When Braun started out as a photographer in the mid-1990s, shooting surfers from the beach was a passion project and an excuse to return to his beloved shores. Since then, he’s photographed surfers and the beaches they populate from Galveston to South Padre Island. The beaches along the southern Texas coast, he said, have the best and the most consistent waves, especially when a distant storm churns up the calm Gulf of Mexico waters.
One sight that’s unique to Galveston is tanker surfing, a sport reportedly invented by Galveston’s James Fulbright and his friends that involves riding along the shoulder of a wave created by a tanker ship on its way to the Port of Houston.
“Galveston Bay is perfectly shaped and formed geographically, with the ship channel at one end and open gulf on the other. When these fully loaded oil tankers come in through the bay, they make these beautiful, shoulder-high waves you can ride for 20 minutes,” Braun said. “It’s really mellow because you see the wave coming forever and it breaks in the shallow bay. It’s the perfect setup for a nice ride.”

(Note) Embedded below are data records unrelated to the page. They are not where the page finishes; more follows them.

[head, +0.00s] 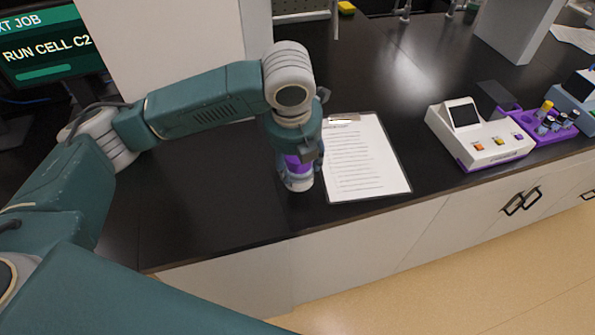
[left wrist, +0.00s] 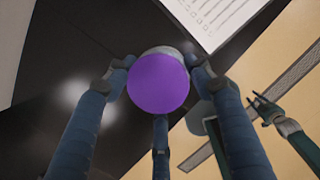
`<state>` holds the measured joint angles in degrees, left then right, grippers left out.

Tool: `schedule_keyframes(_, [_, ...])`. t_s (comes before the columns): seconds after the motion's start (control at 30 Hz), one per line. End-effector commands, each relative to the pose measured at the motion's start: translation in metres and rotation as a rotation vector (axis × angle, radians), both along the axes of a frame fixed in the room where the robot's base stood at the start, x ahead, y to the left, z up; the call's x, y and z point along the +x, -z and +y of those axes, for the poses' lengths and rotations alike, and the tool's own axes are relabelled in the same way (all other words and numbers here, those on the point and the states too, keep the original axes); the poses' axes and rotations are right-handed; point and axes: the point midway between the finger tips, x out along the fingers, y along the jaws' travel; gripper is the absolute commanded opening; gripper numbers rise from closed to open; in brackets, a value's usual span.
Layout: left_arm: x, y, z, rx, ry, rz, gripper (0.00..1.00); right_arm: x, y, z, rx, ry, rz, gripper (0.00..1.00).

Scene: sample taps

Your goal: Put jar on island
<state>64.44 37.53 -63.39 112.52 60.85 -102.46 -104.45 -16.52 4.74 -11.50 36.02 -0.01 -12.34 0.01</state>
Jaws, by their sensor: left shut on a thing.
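The jar (head: 298,178) has a purple lid and a pale body. It is upright at or just above the black island top (head: 235,205), left of a clipboard; I cannot tell whether its base touches. My left gripper (head: 300,158) points down and is shut on the jar from above. In the left wrist view the purple lid (left wrist: 158,84) sits between the fingers of my left gripper (left wrist: 160,75), and most of the jar's body is hidden below it. What looks like my right gripper (left wrist: 262,106) shows small at the right of that view, off the counter.
A clipboard with paper (head: 362,160) lies just right of the jar. Further right stand a white device with a screen (head: 480,140) and a purple rack with vials (head: 545,128). A monitor (head: 50,45) is at the far left. The counter left of the jar is clear.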

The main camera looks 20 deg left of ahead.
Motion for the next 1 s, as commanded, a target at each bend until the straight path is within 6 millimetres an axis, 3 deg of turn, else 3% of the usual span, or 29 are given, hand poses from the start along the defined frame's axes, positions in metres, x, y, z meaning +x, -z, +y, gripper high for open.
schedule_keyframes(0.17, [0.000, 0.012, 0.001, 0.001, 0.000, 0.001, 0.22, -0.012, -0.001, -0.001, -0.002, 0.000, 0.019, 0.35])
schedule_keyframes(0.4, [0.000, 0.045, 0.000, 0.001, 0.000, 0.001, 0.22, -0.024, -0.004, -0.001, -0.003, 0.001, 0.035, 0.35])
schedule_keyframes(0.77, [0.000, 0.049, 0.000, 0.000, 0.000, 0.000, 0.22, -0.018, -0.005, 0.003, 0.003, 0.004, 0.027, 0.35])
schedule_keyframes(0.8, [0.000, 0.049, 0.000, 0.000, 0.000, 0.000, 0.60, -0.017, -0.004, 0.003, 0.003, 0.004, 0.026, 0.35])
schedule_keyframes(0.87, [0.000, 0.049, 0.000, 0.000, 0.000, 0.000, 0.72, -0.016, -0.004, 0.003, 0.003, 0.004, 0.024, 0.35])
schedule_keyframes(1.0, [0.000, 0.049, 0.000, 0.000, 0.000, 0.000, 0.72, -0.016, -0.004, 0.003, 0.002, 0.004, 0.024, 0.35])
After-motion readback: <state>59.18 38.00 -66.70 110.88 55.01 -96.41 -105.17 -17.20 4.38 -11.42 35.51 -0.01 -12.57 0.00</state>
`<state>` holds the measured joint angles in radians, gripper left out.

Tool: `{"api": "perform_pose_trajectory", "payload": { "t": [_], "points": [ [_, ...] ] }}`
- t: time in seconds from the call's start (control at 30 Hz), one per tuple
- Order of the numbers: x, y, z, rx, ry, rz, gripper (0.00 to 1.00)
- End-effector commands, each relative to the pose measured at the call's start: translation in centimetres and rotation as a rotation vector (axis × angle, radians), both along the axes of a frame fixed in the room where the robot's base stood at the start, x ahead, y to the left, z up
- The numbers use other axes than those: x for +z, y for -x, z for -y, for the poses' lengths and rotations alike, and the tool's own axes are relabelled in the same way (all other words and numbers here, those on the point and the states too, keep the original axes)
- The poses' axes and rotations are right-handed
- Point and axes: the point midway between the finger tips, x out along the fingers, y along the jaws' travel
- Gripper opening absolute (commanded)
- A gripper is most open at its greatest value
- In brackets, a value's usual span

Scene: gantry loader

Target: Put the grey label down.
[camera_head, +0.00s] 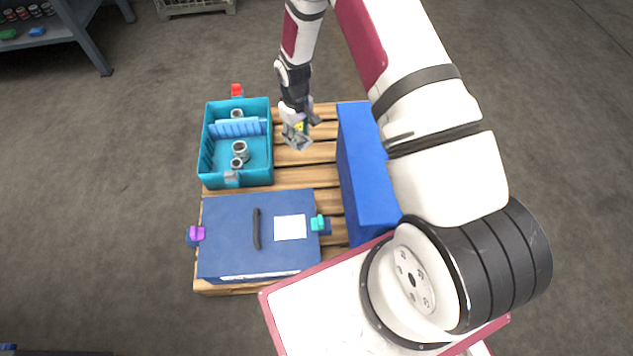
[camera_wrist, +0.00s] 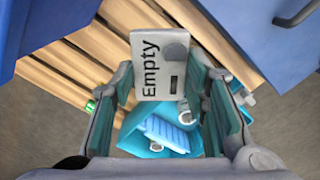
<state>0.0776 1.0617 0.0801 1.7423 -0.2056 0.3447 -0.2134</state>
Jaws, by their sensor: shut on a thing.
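The grey label (camera_wrist: 160,68) is a flat light-grey plate that reads "Empty", with a darker round spot and a small dark slot. My gripper (camera_wrist: 168,100) is shut on it, with one finger on each side in the wrist view. In the head view my gripper (camera_head: 298,128) hangs over the wooden pallet, just right of the teal crate. The label (camera_head: 296,139) shows there as a small grey piece at the fingertips. It appears held above the slats, though the exact gap cannot be told.
The open teal crate (camera_head: 204,150) holds a blue ribbed piece and several grey ring-like parts, with clips on its rim. A closed blue box (camera_head: 228,235) with a handle and white sheet stands in front. A tall blue box (camera_head: 365,170) stands right. Bare pallet slats (camera_head: 300,178) lie between them.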

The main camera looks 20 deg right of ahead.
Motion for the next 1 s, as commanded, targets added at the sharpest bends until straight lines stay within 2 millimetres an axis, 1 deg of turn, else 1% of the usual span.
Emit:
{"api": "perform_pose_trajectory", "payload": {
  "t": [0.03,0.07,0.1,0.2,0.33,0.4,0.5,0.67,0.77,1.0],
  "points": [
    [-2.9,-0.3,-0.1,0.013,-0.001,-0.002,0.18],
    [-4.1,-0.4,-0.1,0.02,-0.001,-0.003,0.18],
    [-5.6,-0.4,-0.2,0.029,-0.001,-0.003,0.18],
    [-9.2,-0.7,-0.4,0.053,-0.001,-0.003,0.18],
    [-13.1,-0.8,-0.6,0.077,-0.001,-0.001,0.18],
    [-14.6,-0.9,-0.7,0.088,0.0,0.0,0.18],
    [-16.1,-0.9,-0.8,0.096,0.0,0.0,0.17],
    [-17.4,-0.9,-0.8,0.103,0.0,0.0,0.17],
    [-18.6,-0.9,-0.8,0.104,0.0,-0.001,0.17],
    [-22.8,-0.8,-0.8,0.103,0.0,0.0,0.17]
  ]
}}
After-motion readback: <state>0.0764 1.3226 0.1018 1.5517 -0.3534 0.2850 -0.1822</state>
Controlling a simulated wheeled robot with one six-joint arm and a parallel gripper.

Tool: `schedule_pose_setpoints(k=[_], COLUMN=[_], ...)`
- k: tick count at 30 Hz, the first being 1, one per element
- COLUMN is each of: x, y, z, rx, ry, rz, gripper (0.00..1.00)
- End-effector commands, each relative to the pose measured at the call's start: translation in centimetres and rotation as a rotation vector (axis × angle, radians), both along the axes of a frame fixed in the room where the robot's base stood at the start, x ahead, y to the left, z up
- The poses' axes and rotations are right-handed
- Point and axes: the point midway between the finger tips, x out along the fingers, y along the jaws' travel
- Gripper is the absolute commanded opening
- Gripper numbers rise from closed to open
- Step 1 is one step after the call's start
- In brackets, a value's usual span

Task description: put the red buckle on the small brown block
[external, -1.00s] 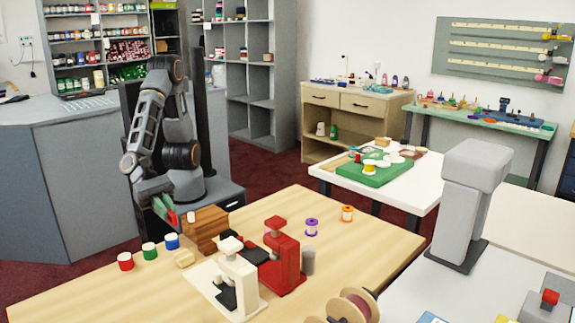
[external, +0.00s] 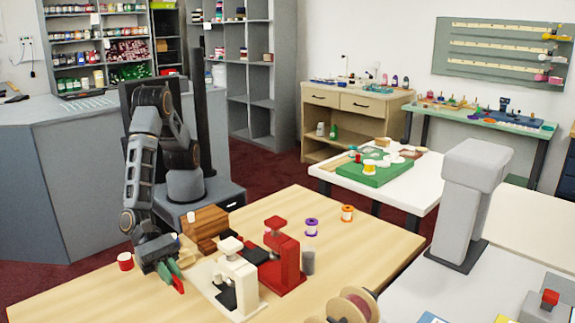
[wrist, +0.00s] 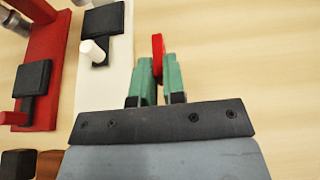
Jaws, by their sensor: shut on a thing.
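My gripper (external: 174,275) is shut on the red buckle (external: 179,286), low over the front left of the wooden table. In the wrist view, the green fingers of my gripper (wrist: 154,75) hold the buckle (wrist: 158,45) upright between their tips. A brown wooden block (external: 205,222) stands behind and to the right of my gripper, apart from the buckle. A small pale tan block (external: 187,257) lies closer, just right of the gripper. I cannot tell for sure which is the small brown block. The gripper partly hides the things around it.
A cream press (external: 238,275) and a red press (external: 285,255) stand right of my gripper. A red-sided spool (external: 125,261) stands to its left. Purple (external: 311,227) and orange (external: 347,213) spools stand at the back right. The table's front left is clear.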

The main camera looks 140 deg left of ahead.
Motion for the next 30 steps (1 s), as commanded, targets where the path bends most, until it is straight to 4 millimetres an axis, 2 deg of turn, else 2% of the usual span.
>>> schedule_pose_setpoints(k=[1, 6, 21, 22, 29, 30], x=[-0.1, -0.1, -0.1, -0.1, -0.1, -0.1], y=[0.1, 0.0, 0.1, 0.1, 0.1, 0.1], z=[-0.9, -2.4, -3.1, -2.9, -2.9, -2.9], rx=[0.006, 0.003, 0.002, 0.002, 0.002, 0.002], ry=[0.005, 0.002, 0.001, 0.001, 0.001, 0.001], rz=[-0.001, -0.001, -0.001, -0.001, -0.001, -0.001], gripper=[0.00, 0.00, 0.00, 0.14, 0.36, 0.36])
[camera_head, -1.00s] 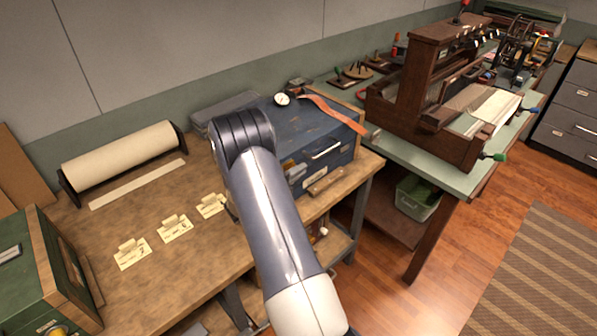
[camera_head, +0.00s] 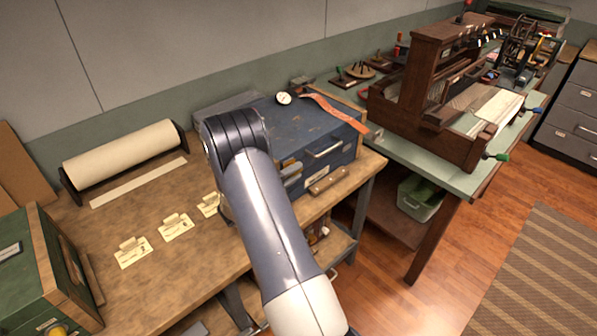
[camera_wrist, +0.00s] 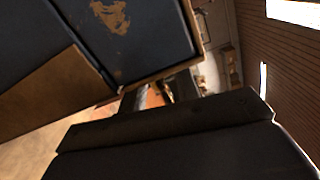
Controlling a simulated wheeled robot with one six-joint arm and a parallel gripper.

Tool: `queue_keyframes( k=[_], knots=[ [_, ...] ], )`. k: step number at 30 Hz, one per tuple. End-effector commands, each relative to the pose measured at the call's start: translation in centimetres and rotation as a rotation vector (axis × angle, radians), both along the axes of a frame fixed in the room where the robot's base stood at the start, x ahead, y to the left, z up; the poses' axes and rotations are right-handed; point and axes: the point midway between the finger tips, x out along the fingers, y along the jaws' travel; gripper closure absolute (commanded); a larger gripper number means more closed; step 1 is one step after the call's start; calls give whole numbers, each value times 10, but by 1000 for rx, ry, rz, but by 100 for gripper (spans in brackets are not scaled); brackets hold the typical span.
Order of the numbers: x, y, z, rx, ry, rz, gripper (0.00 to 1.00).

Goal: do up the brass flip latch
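A blue chest (camera_head: 325,130) with worn paint and tan edging stands on the wooden bench, with a pale handle (camera_head: 326,152) on its front. I cannot make out the brass flip latch in either view; my arm covers the chest's left front. What seems to be my gripper (camera_head: 291,178) shows as grey parts beside the arm, close to the chest front. In the wrist view, dark blue panels with tan edging (camera_wrist: 170,70) fill the upper left. A broad dark shape, probably my gripper, crosses the bottom. Its fingertips and opening cannot be made out.
The wooden bench (camera_head: 130,200) bears a paper roll (camera_head: 120,154), several cream cards and a green case (camera_head: 18,275). A red strap (camera_head: 338,112) and a round dial (camera_head: 284,98) lie on the chest. A wooden loom (camera_head: 425,90) stands on the green table at right.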

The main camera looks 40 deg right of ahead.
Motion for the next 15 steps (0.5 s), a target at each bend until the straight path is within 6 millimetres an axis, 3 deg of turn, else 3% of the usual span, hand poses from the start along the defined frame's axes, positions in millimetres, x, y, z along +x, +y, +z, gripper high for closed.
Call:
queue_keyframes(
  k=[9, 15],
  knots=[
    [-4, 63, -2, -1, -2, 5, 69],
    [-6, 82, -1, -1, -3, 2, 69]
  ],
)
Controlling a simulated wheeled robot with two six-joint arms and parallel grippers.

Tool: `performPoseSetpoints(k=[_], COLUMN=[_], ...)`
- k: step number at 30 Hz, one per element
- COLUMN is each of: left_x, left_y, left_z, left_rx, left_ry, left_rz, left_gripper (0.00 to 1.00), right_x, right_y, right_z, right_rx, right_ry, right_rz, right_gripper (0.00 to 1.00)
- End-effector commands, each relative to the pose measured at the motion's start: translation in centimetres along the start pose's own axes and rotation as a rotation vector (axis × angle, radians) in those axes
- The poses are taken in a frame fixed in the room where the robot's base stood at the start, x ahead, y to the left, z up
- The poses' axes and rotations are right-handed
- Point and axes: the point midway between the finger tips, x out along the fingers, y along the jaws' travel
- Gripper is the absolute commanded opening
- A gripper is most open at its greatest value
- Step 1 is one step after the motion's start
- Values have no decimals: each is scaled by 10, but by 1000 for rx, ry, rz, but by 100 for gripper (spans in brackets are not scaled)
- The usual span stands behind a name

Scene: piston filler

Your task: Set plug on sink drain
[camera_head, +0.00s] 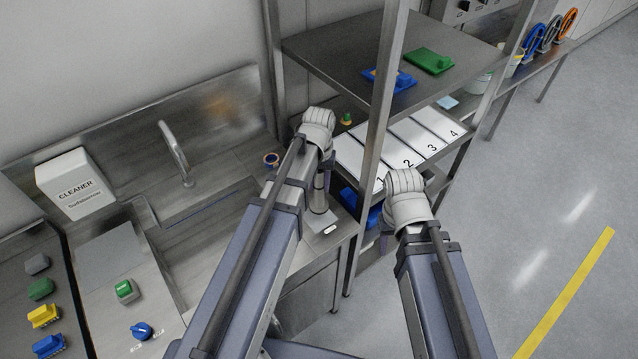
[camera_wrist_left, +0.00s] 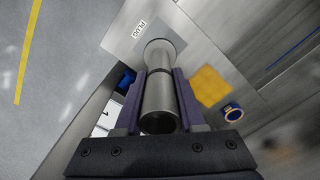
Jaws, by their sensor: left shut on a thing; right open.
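The plug is a grey metal cylinder with a wider round foot, upright at the counter's right end; it shows in the left wrist view (camera_wrist_left: 160,98) and partly in the head view (camera_head: 318,200). Its foot is at or very near the counter beside a "PLUG" label (camera_head: 330,229). My left gripper (camera_wrist_left: 162,80) is shut around the cylinder, one finger on each side. The sink basin (camera_head: 205,208) lies to the left, under the tap (camera_head: 177,152); my left arm crosses in front and I see no drain. My right gripper (camera_head: 385,235) is mostly hidden behind its wrist, near the shelf front.
A tape roll (camera_head: 271,159) lies on the counter behind my left arm; a yellow cloth (camera_wrist_left: 209,86) is near it. A metal shelf post (camera_head: 377,120) stands between my arms. A cleaner box (camera_head: 75,184) stands at the left. The floor at the right is clear.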

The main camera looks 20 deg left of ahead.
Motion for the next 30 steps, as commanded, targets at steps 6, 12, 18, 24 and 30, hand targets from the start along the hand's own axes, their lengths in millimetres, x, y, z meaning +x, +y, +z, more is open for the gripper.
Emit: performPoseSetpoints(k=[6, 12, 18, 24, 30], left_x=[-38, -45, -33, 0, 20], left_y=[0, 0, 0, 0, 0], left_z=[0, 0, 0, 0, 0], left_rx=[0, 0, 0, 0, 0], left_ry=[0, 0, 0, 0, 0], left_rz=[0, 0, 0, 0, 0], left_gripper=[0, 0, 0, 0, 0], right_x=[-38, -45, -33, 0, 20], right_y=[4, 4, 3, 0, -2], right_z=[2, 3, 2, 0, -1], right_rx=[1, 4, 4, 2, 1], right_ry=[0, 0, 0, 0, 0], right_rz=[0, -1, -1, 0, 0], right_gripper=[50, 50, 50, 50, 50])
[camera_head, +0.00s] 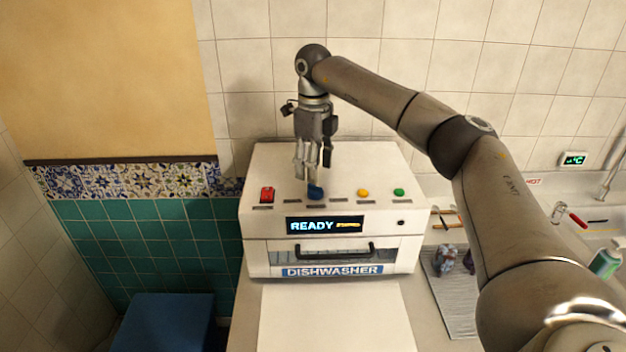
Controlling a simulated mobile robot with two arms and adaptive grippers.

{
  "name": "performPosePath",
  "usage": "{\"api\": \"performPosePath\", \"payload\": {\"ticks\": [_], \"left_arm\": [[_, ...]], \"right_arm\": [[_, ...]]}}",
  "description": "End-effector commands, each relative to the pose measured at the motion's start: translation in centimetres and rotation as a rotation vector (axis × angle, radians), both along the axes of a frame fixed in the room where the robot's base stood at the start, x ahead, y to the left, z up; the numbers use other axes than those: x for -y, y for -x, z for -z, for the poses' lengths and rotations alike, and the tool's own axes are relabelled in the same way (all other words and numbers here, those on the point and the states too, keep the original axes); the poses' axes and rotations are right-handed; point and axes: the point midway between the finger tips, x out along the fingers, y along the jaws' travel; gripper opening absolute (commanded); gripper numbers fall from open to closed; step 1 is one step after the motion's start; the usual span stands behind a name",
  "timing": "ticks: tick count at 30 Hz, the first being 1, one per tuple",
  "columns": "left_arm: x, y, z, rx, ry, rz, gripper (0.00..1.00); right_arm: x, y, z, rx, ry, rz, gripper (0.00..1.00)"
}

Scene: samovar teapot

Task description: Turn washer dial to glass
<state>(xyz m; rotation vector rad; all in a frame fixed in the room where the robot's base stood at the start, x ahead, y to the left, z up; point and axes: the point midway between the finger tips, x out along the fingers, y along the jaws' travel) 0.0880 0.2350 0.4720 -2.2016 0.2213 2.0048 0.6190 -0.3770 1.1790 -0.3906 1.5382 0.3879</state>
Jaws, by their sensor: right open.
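The white dishwasher (270,225) stands on the counter, its front facing me. Its display (325,225) reads READY in blue, with smaller yellow text beside it that I cannot make out. On its sloped top are a red switch (267,194), a blue dial (316,193), a yellow button (363,193) and a green button (399,192). My right gripper (313,170) points down just above the blue dial, with its jaws open. The fingertips are close to the dial; I cannot tell if they touch it. My left gripper is not in view.
A door with a dark handle (337,252) is on the dishwasher's front. A grey ribbed mat (457,300) with small items lies to the right, partly behind my arm. A green bottle (606,262) stands by the sink. A blue box-like object (165,322) is at lower left.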

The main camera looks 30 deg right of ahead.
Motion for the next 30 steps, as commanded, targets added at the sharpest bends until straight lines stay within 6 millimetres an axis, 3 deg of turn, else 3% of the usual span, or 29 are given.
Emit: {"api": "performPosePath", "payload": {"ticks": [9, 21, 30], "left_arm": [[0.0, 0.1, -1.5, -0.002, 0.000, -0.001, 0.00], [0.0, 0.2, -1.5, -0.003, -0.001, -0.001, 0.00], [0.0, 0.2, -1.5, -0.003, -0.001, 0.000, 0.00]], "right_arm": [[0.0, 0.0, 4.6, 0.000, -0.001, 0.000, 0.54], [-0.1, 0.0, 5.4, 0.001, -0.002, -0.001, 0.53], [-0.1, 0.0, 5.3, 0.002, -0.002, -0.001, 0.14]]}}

Braun says that in his years of surfing along the Texas coast, the only changes he’s seen are that surfers have gotten better at watching weather patterns to predict good waves and that there are overall a lot more surfers in Texas now than when he started back in the ’70s.
“There are more surfers in Texas now than there are cowboys,” Braun said. “Most people don’t realize it because they go to the beach in the summer when the waves are flat and nothing is going on. Usually people make excuses for the beaches here: ‘Oh, it’s not California; it’s not Florida.’ I’m not making excuses. I love it.”